Education & Family

Teachers: Nearly one in three trainees does not stay

classroom scene

Nearly one in three people who trains to be a teacher in England does not go on to work in the profession, a report suggests.

A study by Buckingham University says out of 38,000 teachers who trained in 2010-11, 70% were in teaching posts the following January.

Researchers also found rising numbers of trainees had degrees of at least a 2:1.

Arts graduates were more likely to have good degrees than scientists.

Researchers say of those who did enter the profession, nearly 61% went to work in state schools, 5% went to private schools, while 5% were in teaching although it is not known in which sector.

Report author Prof Alan Smithers said: "Some people start with teacher training and it becomes clear to them that they are not going to make good teachers, and others successfully complete and they're not necessarily able to find a job."

The report looked at the various routes in to teaching and found nearly 80% of trainees were on university-led courses, while about 5% were on what are known as school-centred courses.

Both routes involve training towards a PGCE (post-graduate certificate in secondary education) and tuition fees are payable.

Another route is known as employment-led training, where trainees are school-based, paid a salary and do not pay tuition fees.

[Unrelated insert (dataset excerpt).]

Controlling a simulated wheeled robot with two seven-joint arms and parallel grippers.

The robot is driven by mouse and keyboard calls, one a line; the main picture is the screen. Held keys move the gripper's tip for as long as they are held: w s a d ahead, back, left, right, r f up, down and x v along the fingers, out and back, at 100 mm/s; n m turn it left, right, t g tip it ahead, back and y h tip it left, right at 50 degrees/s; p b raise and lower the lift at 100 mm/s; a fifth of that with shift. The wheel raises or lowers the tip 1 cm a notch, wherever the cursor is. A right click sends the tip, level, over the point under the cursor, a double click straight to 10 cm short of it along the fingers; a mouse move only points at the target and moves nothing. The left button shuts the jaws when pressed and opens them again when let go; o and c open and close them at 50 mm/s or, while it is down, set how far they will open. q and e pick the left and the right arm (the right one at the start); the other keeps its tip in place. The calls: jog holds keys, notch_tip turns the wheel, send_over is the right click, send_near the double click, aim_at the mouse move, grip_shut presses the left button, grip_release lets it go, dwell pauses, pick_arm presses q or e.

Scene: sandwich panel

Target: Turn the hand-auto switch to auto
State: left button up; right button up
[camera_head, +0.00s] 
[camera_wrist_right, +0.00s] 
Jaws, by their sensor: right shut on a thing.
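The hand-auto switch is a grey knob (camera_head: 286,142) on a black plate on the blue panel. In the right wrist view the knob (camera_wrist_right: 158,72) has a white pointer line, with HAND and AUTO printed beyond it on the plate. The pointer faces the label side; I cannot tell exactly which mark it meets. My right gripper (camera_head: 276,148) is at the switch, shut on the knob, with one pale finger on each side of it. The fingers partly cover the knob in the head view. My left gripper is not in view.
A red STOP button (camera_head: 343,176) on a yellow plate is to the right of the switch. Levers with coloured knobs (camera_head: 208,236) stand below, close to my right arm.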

The researchers said no one training route emerged "as superior overall".

"University courses, on average, receive the highest grades from Ofsted and recruit the best graduates," but it was those on the employment-based training who were the most likely to remain in teaching, they said.


The government is shifting more teacher training towards schools and recently announced details of tougher entry tests for trainees in English and maths.

The research suggests teacher trainees in arts subjects such as history and English were more likely to have good degrees than those training to teach maths or science.

About 83% of history trainees and 77% of those planning to teach English had a first class degree or a 2:1, compared with 52% of those wanting to teach maths and 54% of science trainees.

The report said: "It means that children are more likely to find themselves with knowledgeable teachers in subjects like history and English than in maths, the physical sciences and ICT."

People training to be science, maths or ICT teachers were more likely to drop out too, the researchers said.

The government is trying to attract more well-qualified graduates to teach subjects such as science and modern foreign languages, where there is a shortage, and is offering them bursaries of up to £20,000.

Overall, more people taking up teaching today have "good" degrees (a 2:1 or first), the report said.

In 1998, 46% of those beginning teacher training for secondary schools had this level of degree, while in 2012, this had risen to 59%, the researchers said, although they added that this was in line with the rising proportion of good degrees being awarded.